Our centenary will be marked at our centenary annual conference in Brighton in June with a more expansive celebration in October.
There are many smaller events being organised including in Cheshire, Merseyside and Greater Manchester where we will be screening the FBU centenary film The Firefighters Story.
The FBU has come a long way in those 100 years. There have been many struggles including national strike action on pay and on pensions. There has been extensive local strike action to stave off the worst of the cuts wreaked on the fire and rescue service by aggressive fire and rescue authorities and more recently the devastating cuts heaped on us by the Tory government.
Those cuts to fire and rescue service budgets have led to the loss of 11,000 firefighter jobs — one in six of the workforce.
The last period of government saw a national 30 per cent cut to our budget, this government is pushing through a further 20 per cent cut, and in some areas, predominantly working-class areas, the cuts have been significantly worse.
This government is cutting a service that has already been cut to pieces. Safety is compromised, fire cover slashed and response times to emergency incidents increasing at an alarming rate.
Merseyside Fire and Rescue Service has had to admit that the cuts it has introduced will compromise the way we respond to emergencies.
Firefighters, like other public-sector workers, have had their pay cut in real terms due to the politically motivated and ideologically driven austerity programme.
Firefighters’ pay would be £5,000 per annum more than it is today if salary increases simply matched inflation, but of course due to the 1 per cent pay cap, that hasn’t happened.
Our pensions have been attacked yet again. Detrimental changes were forced upon us in 2006 but the Tory government attacked again, forcing firefighters to pay more to work longer, fighting fires up to the age of 60.
Pre-2004, the fire and rescue service was protected by national standards of fire cover, crewing levels of fire engines were controlled by the Home Office with five firefighters on a fire appliance rather than the four firefighters which is now sadly the norm.
Many fire stations had two fire engines available but the majority now only have one fire engine available with four firefighters available.
Fire appliances previously had to be at the scene of a fire in a certain time, far better than today and there were a lot more fire appliances then than now.
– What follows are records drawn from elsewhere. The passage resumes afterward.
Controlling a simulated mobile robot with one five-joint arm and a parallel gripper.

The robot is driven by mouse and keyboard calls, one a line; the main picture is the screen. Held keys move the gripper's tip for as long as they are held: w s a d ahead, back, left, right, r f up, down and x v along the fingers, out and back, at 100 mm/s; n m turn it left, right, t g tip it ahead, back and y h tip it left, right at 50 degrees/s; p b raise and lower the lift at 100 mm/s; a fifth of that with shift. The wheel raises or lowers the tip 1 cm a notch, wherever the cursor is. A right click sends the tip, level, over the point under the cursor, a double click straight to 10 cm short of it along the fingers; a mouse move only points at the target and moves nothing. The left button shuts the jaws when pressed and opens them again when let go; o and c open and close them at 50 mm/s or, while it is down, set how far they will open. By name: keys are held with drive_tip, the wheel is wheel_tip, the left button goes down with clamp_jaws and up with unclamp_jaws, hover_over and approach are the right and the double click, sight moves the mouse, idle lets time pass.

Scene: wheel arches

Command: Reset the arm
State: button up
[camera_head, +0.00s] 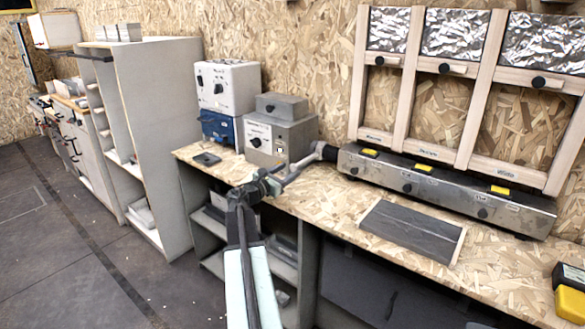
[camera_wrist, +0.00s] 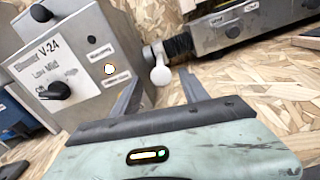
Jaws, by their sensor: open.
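My arm (camera_head: 245,265) reaches up from the bottom of the head view to the bench. My gripper (camera_head: 274,181) is over the bench, near a pale bar (camera_head: 303,168) that joins a dark ribbed fitting on the metal unit (camera_head: 440,190). In the wrist view, my gripper (camera_wrist: 162,92) is open, its two grey fingers apart. The pale rounded piece (camera_wrist: 161,74) by the ribbed fitting (camera_wrist: 180,47) shows between the fingers. I cannot tell whether they touch it.
A grey control box (camera_head: 280,137) stands behind my gripper, left of the metal unit; its knobs face me in the wrist view (camera_wrist: 85,60). A dark panel (camera_head: 412,231) lies on the bench (camera_head: 330,205). A tall shelf (camera_head: 165,130) stands left. The floor (camera_head: 60,260) there is open.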

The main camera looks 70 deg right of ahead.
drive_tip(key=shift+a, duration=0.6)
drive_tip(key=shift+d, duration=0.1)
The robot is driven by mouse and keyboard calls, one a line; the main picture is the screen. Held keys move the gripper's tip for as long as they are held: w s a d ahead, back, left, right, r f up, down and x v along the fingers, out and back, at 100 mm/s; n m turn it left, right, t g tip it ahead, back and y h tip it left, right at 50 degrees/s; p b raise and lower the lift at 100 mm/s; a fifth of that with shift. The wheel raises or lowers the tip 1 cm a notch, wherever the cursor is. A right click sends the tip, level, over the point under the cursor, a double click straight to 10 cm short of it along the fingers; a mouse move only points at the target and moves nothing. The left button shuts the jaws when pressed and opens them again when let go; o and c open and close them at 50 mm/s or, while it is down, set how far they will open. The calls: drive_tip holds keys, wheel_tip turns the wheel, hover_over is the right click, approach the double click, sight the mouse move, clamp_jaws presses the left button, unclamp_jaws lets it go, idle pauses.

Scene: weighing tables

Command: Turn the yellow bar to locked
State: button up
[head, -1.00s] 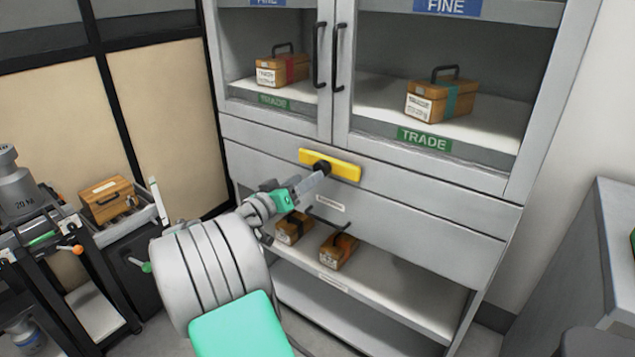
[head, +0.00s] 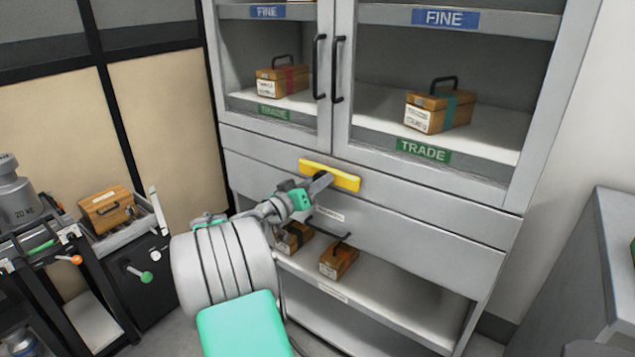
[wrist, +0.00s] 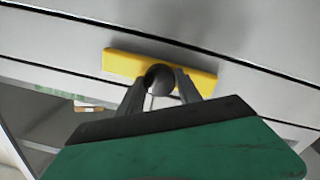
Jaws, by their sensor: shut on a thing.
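The yellow bar (head: 343,181) lies across the upper drawer front of the grey cabinet, lengthwise along the drawer and tilted down to the right in the head view. It also shows in the wrist view (wrist: 126,65), with a dark round knob (wrist: 159,78) at its middle. My gripper (head: 322,180) is at the bar's middle. In the wrist view my gripper (wrist: 160,85) has its two fingers on either side of the knob, shut on it. The gripper hides part of the bar's middle in the head view. I see no readable locked mark beside the bar.
The cabinet's glass doors (head: 328,70) are above, with wooden boxes behind them. A lower shelf (head: 400,290) holds two small wooden cases. A trolley with a wooden box (head: 106,208) stands at left. A grey counter (head: 612,260) stands at right.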

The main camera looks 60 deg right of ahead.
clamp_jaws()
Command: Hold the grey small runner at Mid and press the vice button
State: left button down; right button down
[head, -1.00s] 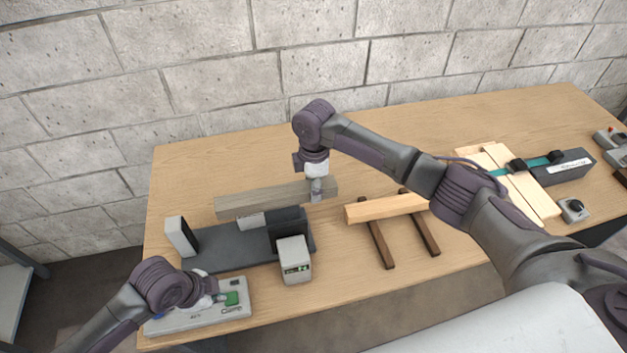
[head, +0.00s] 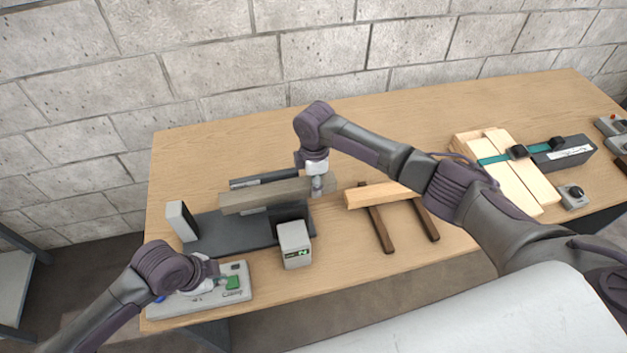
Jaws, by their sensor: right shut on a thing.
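The grey small runner (head: 262,195) is a weathered grey beam, held roughly level across the vice (head: 215,227), above its dark bed. Whether it touches the vice is unclear. My right gripper (head: 317,186) is shut on the runner near its right end. The vice has a pale end block (head: 181,221) at the left and a grey box with a green display (head: 294,244) in front. My left gripper (head: 218,284) is low over the button panel (head: 205,304), just left of its green button (head: 233,282). Its fingers are too small to judge, and contact cannot be told.
A blue button (head: 160,299) shows at the panel's left. A light wooden beam (head: 378,194) lies on two dark strips (head: 380,230) right of the vice. Pale boards under a teal strap (head: 507,172) lie further right. The back of the table (head: 400,112) is clear.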

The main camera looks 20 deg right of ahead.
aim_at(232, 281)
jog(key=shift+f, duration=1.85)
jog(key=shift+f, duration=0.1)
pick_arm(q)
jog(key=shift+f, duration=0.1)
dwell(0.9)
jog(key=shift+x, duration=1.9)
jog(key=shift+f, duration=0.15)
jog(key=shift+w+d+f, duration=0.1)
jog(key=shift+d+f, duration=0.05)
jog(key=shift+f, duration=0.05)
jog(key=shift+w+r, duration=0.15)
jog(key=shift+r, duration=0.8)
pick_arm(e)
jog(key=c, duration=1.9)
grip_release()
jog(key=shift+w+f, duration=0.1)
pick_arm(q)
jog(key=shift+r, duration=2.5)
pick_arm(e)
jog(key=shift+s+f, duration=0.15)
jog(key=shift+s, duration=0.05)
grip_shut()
But we are clear, these attacks are the challenge the FBU must focus on for the coming years, and one that we must be successful in defending against for the sake of our communities. Working with the TUC, we can ensure we have the best possible chance of not only stopping the cuts but reversing them.
We have a real opportunity in ridding ourselves of this fanatical, right-wing government with the prospect of a real socialist Labour Party who call out austerity for what it is, an unnecessary political tactic. A Labour Party that will invest in the public sector and emergency services, that will restore pride in our public services and that will repeal the awful anti-trade union legislation. A party that wants to work with the trade unions rather than against us.
The FBU will continue to fight for our industry. We are the only organisation in the fire sector who does.
Our centenary is clearly important to us but so equally is the fight to defend our service, we will do that through the solidarity and unity of our members.
Les Scarratts is an executive council member, FBU Region 5.